Start of DATASET ROWS
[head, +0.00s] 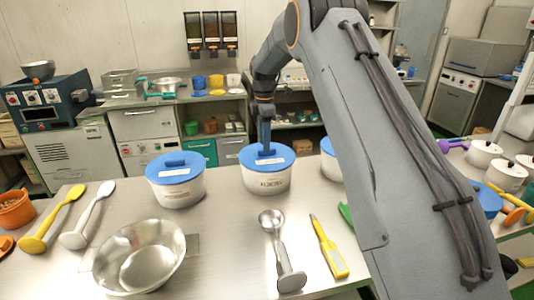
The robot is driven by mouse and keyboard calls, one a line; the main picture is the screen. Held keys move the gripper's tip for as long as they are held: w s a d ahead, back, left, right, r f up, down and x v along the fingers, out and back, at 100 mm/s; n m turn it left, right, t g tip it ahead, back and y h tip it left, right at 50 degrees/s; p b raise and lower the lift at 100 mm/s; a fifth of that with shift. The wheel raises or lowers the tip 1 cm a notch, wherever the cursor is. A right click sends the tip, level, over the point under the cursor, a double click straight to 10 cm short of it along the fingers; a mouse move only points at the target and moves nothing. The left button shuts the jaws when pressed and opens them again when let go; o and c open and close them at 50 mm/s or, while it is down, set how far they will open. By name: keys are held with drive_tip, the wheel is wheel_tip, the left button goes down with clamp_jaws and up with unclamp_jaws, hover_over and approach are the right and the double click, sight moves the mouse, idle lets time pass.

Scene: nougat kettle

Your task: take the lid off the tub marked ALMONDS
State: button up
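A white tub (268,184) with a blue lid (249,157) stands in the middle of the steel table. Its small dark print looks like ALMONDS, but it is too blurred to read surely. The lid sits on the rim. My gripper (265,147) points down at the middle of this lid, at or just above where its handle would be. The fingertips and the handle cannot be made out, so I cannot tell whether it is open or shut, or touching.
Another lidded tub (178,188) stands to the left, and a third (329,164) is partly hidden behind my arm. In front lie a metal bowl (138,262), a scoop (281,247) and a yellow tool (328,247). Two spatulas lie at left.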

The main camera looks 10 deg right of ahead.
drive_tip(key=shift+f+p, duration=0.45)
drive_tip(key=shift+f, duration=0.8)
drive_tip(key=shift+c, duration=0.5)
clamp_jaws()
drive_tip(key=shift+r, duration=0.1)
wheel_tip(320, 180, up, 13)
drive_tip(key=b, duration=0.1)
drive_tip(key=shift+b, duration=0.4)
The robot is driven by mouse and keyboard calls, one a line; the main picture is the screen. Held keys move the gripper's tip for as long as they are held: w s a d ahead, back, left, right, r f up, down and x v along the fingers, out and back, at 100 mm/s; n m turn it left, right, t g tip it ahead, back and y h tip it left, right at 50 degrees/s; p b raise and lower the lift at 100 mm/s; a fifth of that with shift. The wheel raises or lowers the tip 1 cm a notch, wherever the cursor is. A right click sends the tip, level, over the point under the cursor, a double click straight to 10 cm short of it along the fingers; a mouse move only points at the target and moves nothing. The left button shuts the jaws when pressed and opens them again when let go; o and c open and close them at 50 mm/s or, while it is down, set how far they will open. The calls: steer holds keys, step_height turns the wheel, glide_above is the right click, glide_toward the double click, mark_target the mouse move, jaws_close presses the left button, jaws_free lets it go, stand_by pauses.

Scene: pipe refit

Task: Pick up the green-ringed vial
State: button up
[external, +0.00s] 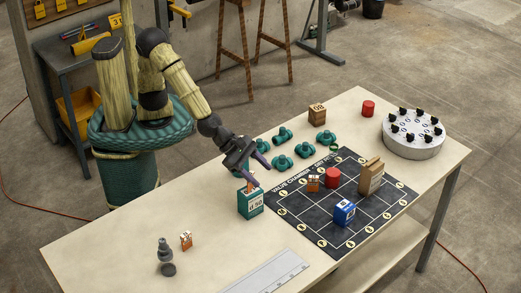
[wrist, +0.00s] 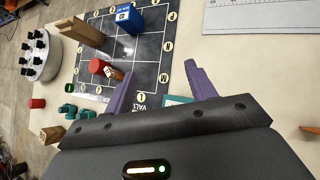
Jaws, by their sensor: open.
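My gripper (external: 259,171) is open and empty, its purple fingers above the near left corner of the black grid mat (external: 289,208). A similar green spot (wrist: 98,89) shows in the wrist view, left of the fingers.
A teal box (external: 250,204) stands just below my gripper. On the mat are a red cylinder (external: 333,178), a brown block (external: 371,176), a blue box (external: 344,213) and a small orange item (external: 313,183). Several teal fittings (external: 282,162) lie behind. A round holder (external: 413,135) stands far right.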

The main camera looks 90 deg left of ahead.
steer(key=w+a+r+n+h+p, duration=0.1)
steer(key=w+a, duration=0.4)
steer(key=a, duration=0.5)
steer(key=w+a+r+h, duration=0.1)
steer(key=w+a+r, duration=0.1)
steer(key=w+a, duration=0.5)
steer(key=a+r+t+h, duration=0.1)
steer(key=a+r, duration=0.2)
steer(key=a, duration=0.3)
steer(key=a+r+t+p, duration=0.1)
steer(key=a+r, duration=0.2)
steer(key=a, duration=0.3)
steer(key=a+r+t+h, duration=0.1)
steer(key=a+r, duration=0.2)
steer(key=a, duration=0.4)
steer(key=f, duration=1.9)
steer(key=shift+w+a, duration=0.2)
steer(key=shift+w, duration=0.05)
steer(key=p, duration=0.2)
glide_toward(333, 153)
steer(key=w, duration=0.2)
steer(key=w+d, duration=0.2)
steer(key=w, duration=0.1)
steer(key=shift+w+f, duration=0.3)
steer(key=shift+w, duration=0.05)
End of DATASET ROWS
Start of DATASET ROWS
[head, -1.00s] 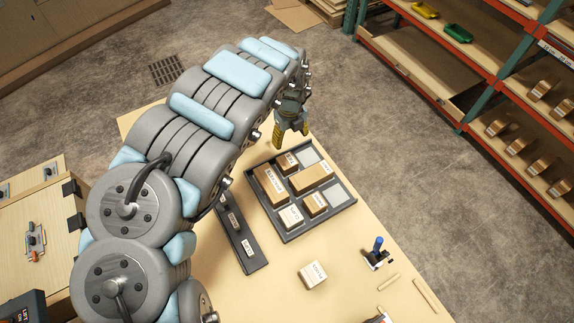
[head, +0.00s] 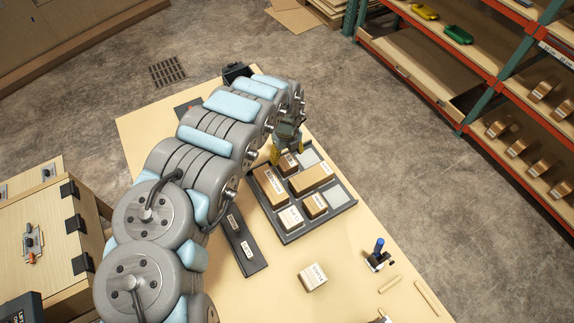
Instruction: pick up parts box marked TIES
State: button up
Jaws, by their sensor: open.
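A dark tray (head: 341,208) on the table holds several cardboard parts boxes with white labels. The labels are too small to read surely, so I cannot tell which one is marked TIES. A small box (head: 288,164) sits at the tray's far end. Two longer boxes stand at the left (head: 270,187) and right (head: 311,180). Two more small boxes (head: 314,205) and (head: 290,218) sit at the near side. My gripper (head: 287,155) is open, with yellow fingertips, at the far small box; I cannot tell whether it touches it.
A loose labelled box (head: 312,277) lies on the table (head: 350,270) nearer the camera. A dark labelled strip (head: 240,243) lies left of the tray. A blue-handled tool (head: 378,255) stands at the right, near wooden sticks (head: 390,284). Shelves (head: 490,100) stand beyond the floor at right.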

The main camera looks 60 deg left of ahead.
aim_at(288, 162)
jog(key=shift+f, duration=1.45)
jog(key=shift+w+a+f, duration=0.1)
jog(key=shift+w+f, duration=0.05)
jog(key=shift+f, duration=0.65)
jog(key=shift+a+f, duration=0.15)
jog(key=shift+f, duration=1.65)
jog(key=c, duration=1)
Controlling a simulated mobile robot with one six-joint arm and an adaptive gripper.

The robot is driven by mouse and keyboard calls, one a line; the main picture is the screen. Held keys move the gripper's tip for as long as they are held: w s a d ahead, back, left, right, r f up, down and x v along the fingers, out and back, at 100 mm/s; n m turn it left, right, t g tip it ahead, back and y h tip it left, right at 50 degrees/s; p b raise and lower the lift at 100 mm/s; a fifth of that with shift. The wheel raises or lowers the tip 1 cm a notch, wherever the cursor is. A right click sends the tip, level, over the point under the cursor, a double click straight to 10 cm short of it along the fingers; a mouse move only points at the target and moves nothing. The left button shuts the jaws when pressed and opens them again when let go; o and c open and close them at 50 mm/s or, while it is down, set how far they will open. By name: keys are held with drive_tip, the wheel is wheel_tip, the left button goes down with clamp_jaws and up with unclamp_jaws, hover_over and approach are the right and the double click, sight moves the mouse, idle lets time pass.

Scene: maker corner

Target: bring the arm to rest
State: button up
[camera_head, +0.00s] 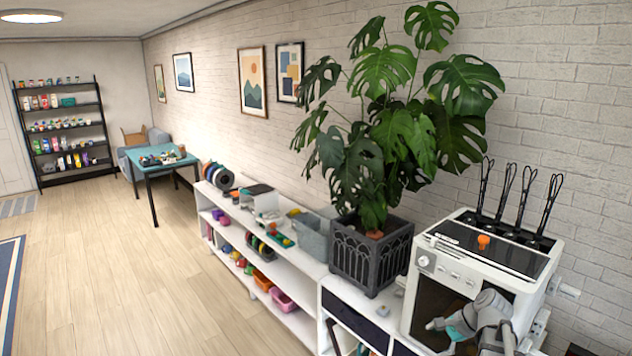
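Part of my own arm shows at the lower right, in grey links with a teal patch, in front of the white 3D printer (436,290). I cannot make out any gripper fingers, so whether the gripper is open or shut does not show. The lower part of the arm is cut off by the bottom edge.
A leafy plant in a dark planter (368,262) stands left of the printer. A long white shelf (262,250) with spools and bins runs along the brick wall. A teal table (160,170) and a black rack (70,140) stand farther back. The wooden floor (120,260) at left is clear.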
End of DATASET ROWS
Start of DATASET ROWS
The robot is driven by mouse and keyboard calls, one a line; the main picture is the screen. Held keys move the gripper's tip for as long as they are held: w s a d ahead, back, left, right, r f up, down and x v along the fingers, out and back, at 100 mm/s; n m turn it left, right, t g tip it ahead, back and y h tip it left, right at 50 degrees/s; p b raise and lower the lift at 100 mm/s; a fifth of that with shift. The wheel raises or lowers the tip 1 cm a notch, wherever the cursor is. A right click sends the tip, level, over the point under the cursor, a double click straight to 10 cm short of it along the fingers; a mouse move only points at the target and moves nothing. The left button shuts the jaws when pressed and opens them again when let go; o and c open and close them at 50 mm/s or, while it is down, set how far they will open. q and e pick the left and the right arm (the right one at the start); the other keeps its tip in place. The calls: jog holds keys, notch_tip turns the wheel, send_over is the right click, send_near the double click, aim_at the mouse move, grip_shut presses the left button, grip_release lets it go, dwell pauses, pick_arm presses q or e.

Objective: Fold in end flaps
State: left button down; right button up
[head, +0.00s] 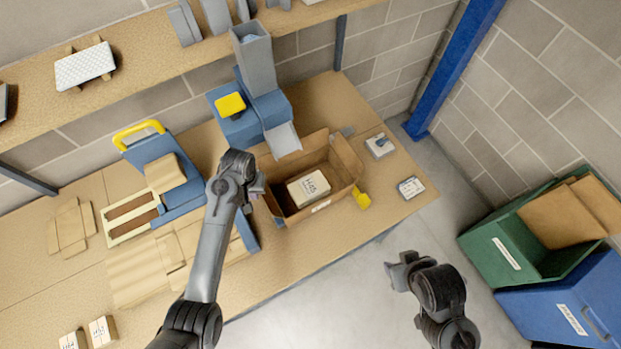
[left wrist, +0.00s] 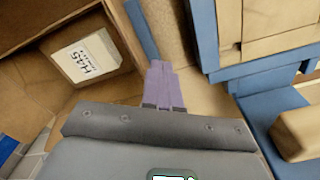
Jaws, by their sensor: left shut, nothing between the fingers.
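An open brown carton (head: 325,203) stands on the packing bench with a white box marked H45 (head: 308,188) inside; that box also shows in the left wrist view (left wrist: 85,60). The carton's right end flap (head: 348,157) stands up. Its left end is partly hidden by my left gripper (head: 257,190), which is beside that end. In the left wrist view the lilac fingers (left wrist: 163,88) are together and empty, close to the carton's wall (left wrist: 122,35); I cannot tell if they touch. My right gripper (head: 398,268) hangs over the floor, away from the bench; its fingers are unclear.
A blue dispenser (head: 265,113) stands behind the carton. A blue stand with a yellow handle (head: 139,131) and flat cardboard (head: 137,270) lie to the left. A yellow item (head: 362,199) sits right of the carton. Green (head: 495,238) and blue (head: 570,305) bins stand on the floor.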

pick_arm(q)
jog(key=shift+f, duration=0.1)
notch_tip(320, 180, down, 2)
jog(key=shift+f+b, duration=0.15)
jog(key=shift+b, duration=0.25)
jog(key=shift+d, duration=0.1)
End of DATASET ROWS
> _CHALLENGE_: Find "Scene". Copy every line it occurs in.

> _THE SOLUTION_:
Scene: nougat kettle
Scene: pipe refit
Scene: maker corner

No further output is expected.